The book takes a darker turn when examining what Storr calls “tight games” - groups where the rules become rigid, dissent becomes betrayal, and the sacred beliefs cannot be questioned.
Cults are the tightest games, but the dynamic appears everywhere: the New Left and New Right both play virtue games that weave hostile dreams. As games tighten, anyone expressing doubts or disagreements is expelled. Nuance becomes suspect; complexity becomes betrayal. You’re either with us or against us, and “it’s complicated” is no longer an acceptable answer.
Sound familiar? It should - we’re watching this tightening dynamic play out across our societies in real time.
One of the most striking sections traces what happens when societies attempt – in vain – to abolish status games entirely. The path leads, with grim inevitability, through Lenin and Stalin to catastrophe. Humans are not natural seekers of equality, Storr argues, and argues well with evidence - a hard truth that progressive idealists (including, at times, myself) need to sit with.
Trying to eliminate the games just makes the games deadly.
So what do we do? Near the end of the book, Storr offers seven rules for navigating the status game wisely. One of the key insights isn’t to play fewer games - it’s to play MORE. The danger lies in over-investment:
People who appear brainwashed have invested too much of their identity into a single game. They rely on it wholly for their connection and status, the maintenance of which requires them to be filled up with its dream of reality, no matter how delusional. Not only does this put them at risk of committing harm to others, they risk catastrophic collapse themselves. If the game fails, or they become expelled, their identity – their very self – can disintegrate.
Hat tip to high-control groups with the above again, which aim to do exactly this – make their game the only one its adherents play.
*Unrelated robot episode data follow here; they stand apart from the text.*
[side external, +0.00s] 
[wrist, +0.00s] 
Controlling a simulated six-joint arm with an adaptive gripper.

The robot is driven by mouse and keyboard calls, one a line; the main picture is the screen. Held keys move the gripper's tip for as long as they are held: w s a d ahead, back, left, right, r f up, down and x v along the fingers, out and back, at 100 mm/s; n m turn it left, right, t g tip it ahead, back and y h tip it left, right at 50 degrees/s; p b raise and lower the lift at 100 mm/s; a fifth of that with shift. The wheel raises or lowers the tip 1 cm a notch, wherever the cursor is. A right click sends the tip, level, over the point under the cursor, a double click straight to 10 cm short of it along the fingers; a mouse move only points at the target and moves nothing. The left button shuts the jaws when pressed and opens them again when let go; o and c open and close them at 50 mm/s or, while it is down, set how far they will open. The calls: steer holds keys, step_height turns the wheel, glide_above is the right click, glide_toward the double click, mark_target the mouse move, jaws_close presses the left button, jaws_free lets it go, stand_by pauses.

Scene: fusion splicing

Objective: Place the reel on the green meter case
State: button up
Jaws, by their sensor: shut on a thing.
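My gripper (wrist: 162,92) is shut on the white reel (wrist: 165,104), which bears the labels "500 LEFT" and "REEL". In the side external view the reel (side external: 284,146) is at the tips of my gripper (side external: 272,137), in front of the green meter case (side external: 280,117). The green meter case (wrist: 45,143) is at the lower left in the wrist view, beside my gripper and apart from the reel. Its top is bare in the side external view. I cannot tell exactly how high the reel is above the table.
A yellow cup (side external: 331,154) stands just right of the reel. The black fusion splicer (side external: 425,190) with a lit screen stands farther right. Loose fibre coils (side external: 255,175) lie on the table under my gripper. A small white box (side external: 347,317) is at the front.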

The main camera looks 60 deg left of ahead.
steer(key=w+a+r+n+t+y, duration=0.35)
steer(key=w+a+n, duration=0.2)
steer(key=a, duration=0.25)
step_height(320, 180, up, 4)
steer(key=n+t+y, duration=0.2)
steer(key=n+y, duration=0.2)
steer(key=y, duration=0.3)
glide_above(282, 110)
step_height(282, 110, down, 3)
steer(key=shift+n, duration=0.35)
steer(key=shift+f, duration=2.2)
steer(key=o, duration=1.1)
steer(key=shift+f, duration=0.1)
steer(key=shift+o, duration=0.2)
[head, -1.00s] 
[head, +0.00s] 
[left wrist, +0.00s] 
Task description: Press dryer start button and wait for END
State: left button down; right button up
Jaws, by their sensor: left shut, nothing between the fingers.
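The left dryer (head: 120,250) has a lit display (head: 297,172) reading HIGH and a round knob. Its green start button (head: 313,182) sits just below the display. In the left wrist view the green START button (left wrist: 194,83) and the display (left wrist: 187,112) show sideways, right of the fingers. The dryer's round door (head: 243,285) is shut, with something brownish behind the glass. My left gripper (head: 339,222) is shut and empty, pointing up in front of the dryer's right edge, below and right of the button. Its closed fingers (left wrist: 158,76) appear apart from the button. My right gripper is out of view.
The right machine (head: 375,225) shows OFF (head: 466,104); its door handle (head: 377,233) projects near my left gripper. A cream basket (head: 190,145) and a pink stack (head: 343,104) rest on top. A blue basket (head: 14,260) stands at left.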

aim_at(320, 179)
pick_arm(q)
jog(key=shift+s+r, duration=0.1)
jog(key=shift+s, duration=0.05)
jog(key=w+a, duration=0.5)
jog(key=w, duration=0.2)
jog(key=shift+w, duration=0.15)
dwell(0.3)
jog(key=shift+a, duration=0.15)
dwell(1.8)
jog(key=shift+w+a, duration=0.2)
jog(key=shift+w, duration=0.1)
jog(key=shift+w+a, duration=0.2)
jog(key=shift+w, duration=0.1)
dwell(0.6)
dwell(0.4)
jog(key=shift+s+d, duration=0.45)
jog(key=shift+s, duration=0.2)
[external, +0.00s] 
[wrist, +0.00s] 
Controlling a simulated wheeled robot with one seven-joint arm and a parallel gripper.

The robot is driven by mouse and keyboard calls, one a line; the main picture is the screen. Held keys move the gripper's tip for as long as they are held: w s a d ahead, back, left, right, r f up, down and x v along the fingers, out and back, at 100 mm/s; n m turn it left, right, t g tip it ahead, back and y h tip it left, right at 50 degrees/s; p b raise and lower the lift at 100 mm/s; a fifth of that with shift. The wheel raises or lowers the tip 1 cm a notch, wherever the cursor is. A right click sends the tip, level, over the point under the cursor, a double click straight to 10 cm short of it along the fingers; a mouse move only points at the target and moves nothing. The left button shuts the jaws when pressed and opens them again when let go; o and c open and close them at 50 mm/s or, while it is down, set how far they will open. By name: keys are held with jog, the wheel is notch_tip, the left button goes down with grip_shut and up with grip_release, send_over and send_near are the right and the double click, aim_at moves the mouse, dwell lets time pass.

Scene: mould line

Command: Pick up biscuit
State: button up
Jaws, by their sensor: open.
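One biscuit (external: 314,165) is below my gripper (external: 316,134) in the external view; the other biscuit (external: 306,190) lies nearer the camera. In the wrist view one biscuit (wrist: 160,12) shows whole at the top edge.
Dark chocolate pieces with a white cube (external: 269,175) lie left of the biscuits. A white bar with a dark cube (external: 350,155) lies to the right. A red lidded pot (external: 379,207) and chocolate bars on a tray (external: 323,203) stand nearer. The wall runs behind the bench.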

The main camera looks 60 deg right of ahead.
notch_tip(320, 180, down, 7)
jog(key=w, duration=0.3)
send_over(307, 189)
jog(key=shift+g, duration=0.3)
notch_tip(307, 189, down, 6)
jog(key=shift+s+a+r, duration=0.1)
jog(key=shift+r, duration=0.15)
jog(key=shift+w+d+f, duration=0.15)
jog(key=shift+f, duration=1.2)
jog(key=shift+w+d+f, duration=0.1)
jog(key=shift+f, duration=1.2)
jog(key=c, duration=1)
On the contrary, those individuals who play multiple diverse games, and have complex self-identities across multiple domains, tend to be happier, healthier, and more emotionally stable. The protection lies in diversification.
I won’t spoil all the rules here because the groundwork that comes before them is what makes them impactful, but one more ‘action item’ for all of us relates to recognising what kind of games we play, and when a game has turned dangerous:
It’s possible to sense what kind of game we’re in by observing the ways in which status is typically awarded. Tyrannies are virtue-dominance games. Much of their daily play and conversation will focus on matters of obedience, belief and enemies. Is the game you’re playing coercing people, both inside and outside it, into conforming to its rules and symbols? Does it attempt to silence its ideological foes? Does it tell a simplistic story that explains the hierarchy, deifying their group whilst demonising a common enemy?
I have strong opinions about how things in the world should be - opinions that often contradict how things demonstrably are. This book landed smack in the middle of that tension; there are lots of things in the status games that I don’t want to be true, but the weight of evidence is overwhelming that this is how the world is. The best we can do, probably, is try to harness our nature and steer us to play the better games while accepting human nature.
Storr doesn’t let us off the hook, but he doesn’t condemn us either.
Nobody wins the status game. They’re not supposed to.
The meaning of life is not to win, it’s to play.
Rating: 5 out of 5
Dog-ear index: 12
Who is it for: Anyone who’s ever felt the sting of status loss or the rush of status gain (so, everyone); those interested in why social media is the way it is; people puzzled by political polarisation; and anyone who’s ever played a petty game in their head in a hotel lift and felt slightly ashamed about it afterward.
[reminder: I highlight important parts of the books I read, and dog-ear the really important pages. The dog-ear index is simply the average number of dog-eared pages per 100 pages. Product link for reference only; please support your local bookstore where possible: https://www.amazon.com.au/Status-Game-Will-Storr/dp/0008354677 ]



Sami, halfway thru your xlnt review I got to thinking about Isabel Wilkerson's book Caste: The Origins of Our Discontents (2020), and how caste systems manipulate status to create power differentials everywhere. I'd love to see a remix of these two books, or an optimistic path forward that draws on them both.